DATA SHOWN:

(begin)

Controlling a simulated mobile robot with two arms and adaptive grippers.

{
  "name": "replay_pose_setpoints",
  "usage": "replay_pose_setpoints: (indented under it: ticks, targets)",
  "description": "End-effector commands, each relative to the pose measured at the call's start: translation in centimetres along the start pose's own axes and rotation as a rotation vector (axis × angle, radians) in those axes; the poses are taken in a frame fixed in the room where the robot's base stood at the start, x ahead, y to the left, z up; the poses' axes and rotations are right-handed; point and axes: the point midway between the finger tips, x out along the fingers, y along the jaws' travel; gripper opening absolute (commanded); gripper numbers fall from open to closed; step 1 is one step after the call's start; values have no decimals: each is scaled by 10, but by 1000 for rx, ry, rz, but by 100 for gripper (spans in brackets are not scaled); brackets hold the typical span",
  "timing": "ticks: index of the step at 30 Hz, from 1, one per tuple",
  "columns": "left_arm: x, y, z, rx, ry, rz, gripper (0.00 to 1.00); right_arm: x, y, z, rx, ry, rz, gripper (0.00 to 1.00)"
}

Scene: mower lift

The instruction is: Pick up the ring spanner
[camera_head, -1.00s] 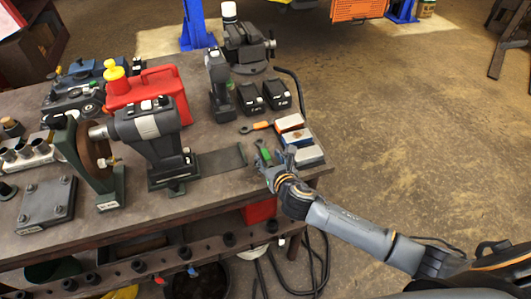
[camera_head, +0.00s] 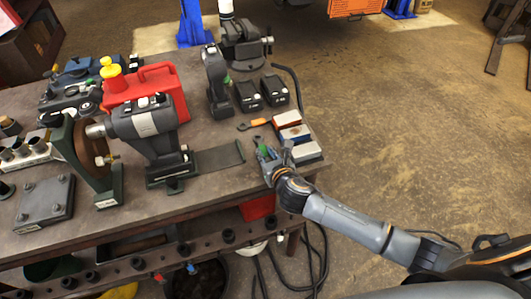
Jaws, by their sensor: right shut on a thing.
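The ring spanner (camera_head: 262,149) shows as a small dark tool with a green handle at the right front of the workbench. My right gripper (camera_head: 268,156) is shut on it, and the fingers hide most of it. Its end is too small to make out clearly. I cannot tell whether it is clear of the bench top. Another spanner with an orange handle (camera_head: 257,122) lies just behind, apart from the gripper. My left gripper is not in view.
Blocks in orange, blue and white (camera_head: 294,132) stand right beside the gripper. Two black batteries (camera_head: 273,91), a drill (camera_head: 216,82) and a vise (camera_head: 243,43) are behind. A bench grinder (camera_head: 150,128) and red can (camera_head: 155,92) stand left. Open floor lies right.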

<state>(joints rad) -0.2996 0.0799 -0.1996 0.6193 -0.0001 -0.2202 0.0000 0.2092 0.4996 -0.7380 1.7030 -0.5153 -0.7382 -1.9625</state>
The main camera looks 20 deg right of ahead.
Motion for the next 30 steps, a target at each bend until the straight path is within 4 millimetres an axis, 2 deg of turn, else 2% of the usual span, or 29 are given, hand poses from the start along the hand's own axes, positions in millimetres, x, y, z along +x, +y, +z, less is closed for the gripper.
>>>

(end)

WHAT YOU WILL DO:
Collect each line above holding the string "ticks".

FULL SOLUTION:
  "usage": "replay_pose_setpoints: (indented under it: ticks, targets)",
  "timing": "ticks: index of the step at 30 Hz, from 1, one per tuple",

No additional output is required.